Remove Size Bias From Your Portfolio With This ETF | ETF Trends

The S&P 500 EWI is designed to remove size bias from the S&P 500. 

The S&P 500 EWI, which is tracked by the Invesco S&P 500® Equal Weight ETF (RSP), includes the same constituents as the cap-weighted S&P 500, but each company in the S&P 500 EWI is allocated the same weight at each quarterly rebalance. 

An equal-weight strategy is favored for providing diversification benefits and reducing concentration risk by weighting each constituent company equally so that a small group of companies does not have an outsized impact on the index. 
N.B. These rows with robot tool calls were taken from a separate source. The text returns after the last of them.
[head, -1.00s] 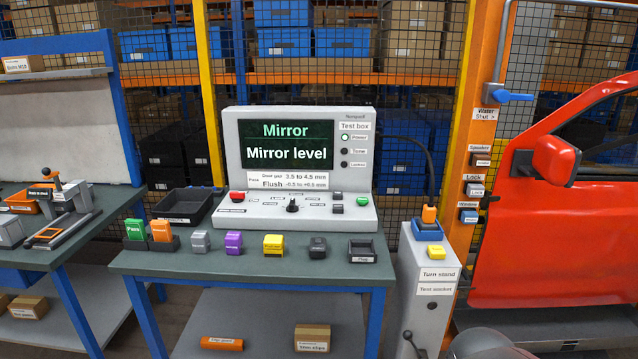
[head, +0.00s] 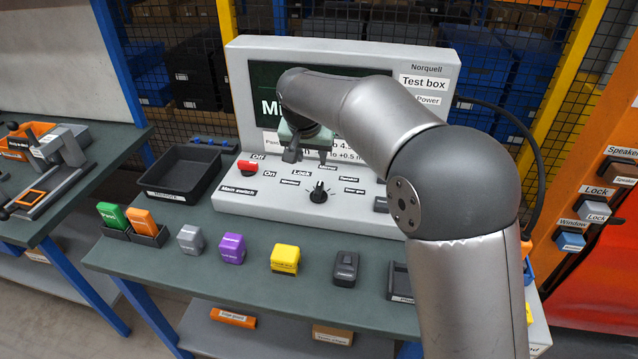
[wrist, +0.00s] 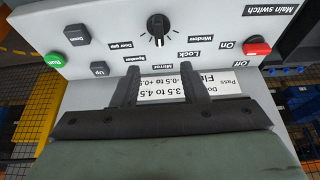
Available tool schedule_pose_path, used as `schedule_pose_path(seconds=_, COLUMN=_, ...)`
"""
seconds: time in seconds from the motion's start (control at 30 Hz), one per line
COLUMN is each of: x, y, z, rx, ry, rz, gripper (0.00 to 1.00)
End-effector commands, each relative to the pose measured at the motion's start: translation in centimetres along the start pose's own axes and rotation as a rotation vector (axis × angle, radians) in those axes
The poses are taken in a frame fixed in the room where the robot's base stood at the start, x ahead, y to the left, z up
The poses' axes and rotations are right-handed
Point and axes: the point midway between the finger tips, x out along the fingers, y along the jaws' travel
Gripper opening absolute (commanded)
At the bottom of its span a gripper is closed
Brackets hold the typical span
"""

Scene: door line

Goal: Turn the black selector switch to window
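The black selector switch (head: 319,194) sits on the sloped grey panel of the test box (head: 445,60). In the wrist view, which is upside down, the switch (wrist: 158,27) shows a white mark that appears to point toward the Mirror label (wrist: 163,67). The Window label (wrist: 194,38) is beside the switch, on the Lock label's side. My gripper (head: 308,156) is above the back of the panel, in front of the screen, apart from the switch. In the wrist view my gripper (wrist: 159,78) is open, with nothing between its fingers.
A red main switch (head: 248,167) is on the panel's left. Green Run (wrist: 54,60), Down (wrist: 76,35) and Up (wrist: 98,69) buttons are on its other side. Purple (head: 232,248) and yellow (head: 285,259) blocks stand along the table's front.

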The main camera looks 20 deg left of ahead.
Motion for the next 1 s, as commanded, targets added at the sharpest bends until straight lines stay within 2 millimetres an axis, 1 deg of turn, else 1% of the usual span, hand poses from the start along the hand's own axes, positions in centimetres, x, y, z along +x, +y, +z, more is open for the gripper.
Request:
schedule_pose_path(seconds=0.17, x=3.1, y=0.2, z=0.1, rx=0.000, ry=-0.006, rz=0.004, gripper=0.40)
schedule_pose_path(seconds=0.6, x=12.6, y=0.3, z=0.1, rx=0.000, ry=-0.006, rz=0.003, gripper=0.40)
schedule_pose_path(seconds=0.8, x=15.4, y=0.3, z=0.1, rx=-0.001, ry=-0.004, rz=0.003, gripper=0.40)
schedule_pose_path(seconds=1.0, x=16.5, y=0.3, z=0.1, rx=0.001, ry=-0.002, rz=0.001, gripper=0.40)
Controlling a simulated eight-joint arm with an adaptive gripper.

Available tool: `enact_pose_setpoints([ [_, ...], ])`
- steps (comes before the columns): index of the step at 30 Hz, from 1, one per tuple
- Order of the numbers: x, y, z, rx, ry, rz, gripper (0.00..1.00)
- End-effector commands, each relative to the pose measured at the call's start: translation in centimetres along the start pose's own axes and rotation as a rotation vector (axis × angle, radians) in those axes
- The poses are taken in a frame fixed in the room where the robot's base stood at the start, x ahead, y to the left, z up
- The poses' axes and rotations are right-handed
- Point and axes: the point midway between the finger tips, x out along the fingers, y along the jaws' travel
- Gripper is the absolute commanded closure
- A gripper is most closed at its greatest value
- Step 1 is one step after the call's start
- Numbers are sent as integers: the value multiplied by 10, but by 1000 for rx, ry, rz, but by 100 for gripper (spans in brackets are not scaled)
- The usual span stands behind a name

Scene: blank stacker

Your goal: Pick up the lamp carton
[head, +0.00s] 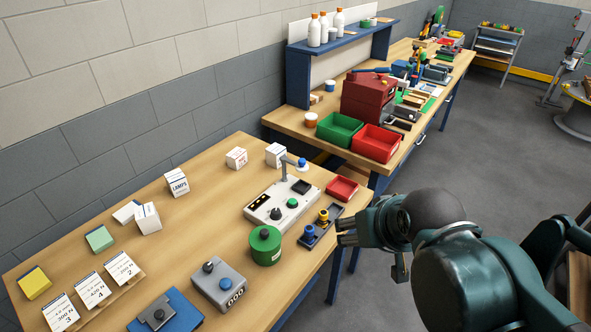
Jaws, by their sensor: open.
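The lamp carton (177,183) is a small white box with dark lettering that reads "LAMPS". It stands upright on the left workbench (205,215), toward the wall side. My gripper (345,232) is open and empty at the right edge of this bench, near a dark stand with a blue and a yellow knob. It is well to the right of the carton and apart from it. Part of the gripper is hidden by its own links.
Other white cartons stand nearby (148,218) and farther back (236,157). A control panel (280,208) with a raised post, a green canister (265,246) and a grey box (219,285) lie between my gripper and the left side. Bare bench surrounds the lamp carton.

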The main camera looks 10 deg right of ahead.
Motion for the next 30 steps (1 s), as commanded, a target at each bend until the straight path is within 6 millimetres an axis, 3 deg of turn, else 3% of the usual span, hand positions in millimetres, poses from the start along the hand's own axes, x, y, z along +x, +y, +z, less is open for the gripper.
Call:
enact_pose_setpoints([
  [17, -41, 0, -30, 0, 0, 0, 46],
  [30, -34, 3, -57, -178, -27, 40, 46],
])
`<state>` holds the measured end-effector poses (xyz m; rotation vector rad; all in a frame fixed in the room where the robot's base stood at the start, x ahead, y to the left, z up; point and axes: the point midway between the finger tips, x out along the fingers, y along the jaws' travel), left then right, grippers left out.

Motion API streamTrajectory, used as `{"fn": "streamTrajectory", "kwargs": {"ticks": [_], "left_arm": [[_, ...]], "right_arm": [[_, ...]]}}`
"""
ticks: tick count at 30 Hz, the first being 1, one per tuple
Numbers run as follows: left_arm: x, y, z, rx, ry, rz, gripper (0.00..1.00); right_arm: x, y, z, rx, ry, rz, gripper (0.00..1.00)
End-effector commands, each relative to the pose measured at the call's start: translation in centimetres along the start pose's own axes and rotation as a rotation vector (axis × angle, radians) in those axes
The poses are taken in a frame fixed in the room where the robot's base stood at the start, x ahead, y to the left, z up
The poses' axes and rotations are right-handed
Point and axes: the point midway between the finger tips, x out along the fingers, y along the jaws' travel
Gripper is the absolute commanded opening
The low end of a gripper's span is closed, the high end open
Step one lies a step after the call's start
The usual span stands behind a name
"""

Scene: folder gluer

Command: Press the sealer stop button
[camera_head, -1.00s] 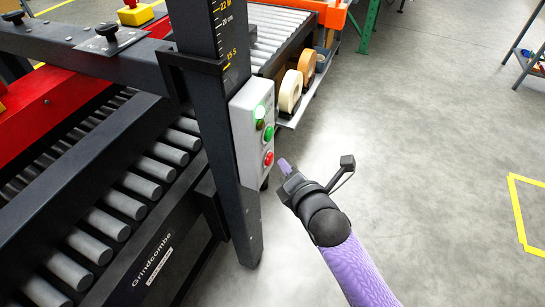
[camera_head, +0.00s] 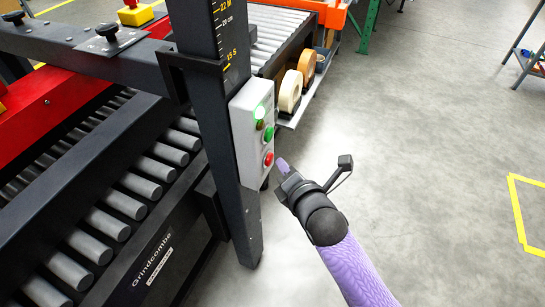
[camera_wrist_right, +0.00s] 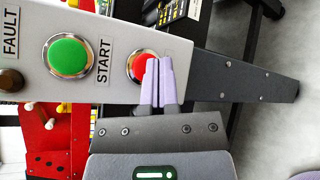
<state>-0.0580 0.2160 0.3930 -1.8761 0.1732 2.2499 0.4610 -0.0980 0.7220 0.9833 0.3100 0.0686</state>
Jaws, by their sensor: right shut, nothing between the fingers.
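The sealer's grey control box (camera_head: 243,145) is fixed to a dark upright post. The red button (camera_head: 268,158) sits low on it, below the green button (camera_head: 268,134). My right gripper (camera_head: 283,165) is shut and empty, just right of the red button. In the right wrist view, the shut fingers (camera_wrist_right: 158,80) overlap the right part of the red button (camera_wrist_right: 140,66); I cannot tell whether they touch it. The green button (camera_wrist_right: 69,56) there has a START label beside it. My left gripper is not in view.
The dark post (camera_head: 232,190) and roller conveyor (camera_head: 125,205) stand left of the gripper. Tape rolls (camera_head: 290,91) sit on a shelf behind the box. A yellow-based red button (camera_head: 134,14) is at the top left. The floor to the right is open.

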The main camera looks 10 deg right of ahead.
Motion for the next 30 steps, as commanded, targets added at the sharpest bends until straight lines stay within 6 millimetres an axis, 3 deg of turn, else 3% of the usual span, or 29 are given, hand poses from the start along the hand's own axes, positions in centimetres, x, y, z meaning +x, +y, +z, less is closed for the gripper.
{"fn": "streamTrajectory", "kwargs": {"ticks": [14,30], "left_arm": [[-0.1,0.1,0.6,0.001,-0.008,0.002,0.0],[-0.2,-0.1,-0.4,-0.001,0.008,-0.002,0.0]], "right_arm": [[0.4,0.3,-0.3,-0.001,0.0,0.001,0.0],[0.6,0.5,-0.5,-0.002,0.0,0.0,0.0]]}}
Equal-weight indexes also regularly outperform their market cap-weighted counterparts. The S&P 500 EWI outperformed the S&P 500 by 2% in the first half of the year, according to S&P Dow Jones Indices.

While equal weight provides unique exposure and has historically demonstrated outperformance, cap-weighting remains more popular because it is what most investors are familiar with.

Nick Kalivas, head of factor and core equity product strategy, ETFs & indexed strategies, Invesco, said cap weighting is popular because it’s very inexpensive, and it’s the benchmark — investors, both retail and institutional, will naturally flow into cap-weighted products when adding equity exposure. 

Kalivas added that diversification is a significant benefit of equal weighting. “When you look at the S&P 500, the top 10 names finished last year with about 30% of the index. So you’ve got this really, really big concentration, and I think when people are investing, they’re not thinking about putting that much of their money in just a handful of names and so they’re thinking more broadly — and that’s what really equal weight offers,” Kalivas said.

The S&P 500 has increasingly become more concentrated. Kalivas added that the weight overlap between the S&P 500 and the Nasdaq 100 has doubled in the past 10 years. 

“It finished last year with around 42% overlap, so you’ve seen this kind of growth drift happen in the S&P 500,” Kalivas said. “I think if you’re thinking about making the core of your portfolio, you probably want something that’s just more generally representative equity, and you can get your growth through another ETF or whatever vehicle you want… So, I think for that reason, RSPs got a lot of benefit as being the anchor — kind of your base equity exposure.”